## SET PROBLEM
Reproduce the listing word for word, leaving every picture behind.

## INFORMATION SUPPLIED
--- START ---

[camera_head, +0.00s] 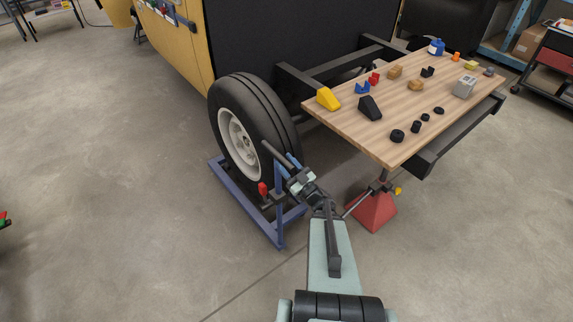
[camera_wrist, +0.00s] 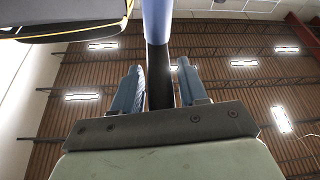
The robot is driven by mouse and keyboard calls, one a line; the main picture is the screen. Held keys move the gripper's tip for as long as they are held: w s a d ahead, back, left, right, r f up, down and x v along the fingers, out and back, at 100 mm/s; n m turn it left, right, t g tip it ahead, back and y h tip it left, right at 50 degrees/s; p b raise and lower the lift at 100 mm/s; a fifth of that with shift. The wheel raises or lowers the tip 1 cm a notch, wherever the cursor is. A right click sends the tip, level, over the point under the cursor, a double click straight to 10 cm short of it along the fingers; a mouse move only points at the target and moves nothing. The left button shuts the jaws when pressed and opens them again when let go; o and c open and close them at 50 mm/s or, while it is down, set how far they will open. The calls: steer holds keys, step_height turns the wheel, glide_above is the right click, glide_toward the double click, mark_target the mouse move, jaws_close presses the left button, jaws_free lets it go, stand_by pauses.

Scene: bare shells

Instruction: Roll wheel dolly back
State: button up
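The blue wheel dolly (camera_head: 279,216) stands on the floor in the head view, its frame around the bottom of a large black tyre with a pale rim (camera_head: 240,143). A dark handle bar (camera_head: 273,152) sticks up at its near right side, with a red part (camera_head: 263,189) close by. My gripper (camera_head: 291,167) is at this handle. In the wrist view, a bar with a blue-grey and a black section (camera_wrist: 158,55) runs between my two fingers (camera_wrist: 160,84). The fingers are apart, with a gap visible at the right finger; contact at the left one is unclear.
The wheel is beside a yellow and black trailer body (camera_head: 175,45). A wooden worktop (camera_head: 345,118) with several small items extends to the right on dark beams. A red jack stand (camera_head: 372,212) is close to the right of my arm. The floor at left (camera_head: 90,180) is mostly clear.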

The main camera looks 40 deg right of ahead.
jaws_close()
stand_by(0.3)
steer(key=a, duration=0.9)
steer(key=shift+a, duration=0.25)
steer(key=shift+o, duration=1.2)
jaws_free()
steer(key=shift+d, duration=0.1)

--- END ---

## EXERCISE RESPONSE
[camera_head, +0.00s] 
[camera_wrist, +0.00s] 
The robot is driven by mouse and keyboard calls, one a line; the main picture is the screen. Held keys move the gripper's tip for as long as they are held: w s a d ahead, back, left, right, r f up, down and x v along the fingers, out and back, at 100 mm/s; n m turn it left, right, t g tip it ahead, back and y h tip it left, right at 50 degrees/s; p b raise and lower the lift at 100 mm/s; a fifth of that with shift. The wheel raises or lowers the tip 1 cm a notch, wherever the cursor is. A right click sends the tip, level, over the point under the cursor, a double click straight to 10 cm short of it along the fingers; a mouse move only points at the target and moves nothing. The left button shuts the jaws when pressed and opens them again when let go; o and c open and close them at 50 mm/s or, while it is down, set how far they will open. The calls: steer holds keys, step_height turns the wheel, glide_above is the right click, glide_toward the double click, mark_target the mouse move, jaws_close presses the left button, jaws_free lets it go, stand_by pauses.

Scene: bare shells

Instruction: Roll wheel dolly back
State: button up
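The blue wheel dolly (camera_head: 279,216) stands on the floor in the head view, its frame around the bottom of a large black tyre with a pale rim (camera_head: 240,143). A dark handle bar (camera_head: 273,152) sticks up at its near right side, with a red part (camera_head: 263,189) close by. My gripper (camera_head: 291,167) is at this handle. In the wrist view, a bar with a blue-grey and a black section (camera_wrist: 158,55) runs between my two fingers (camera_wrist: 160,84). The fingers are apart, with a gap visible at the right finger; contact at the left one is unclear.
The wheel is beside a yellow and black trailer body (camera_head: 175,45). A wooden worktop (camera_head: 345,118) with several small items extends to the right on dark beams. A red jack stand (camera_head: 372,212) is close to the right of my arm. The floor at left (camera_head: 90,180) is mostly clear.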

The main camera looks 40 deg right of ahead.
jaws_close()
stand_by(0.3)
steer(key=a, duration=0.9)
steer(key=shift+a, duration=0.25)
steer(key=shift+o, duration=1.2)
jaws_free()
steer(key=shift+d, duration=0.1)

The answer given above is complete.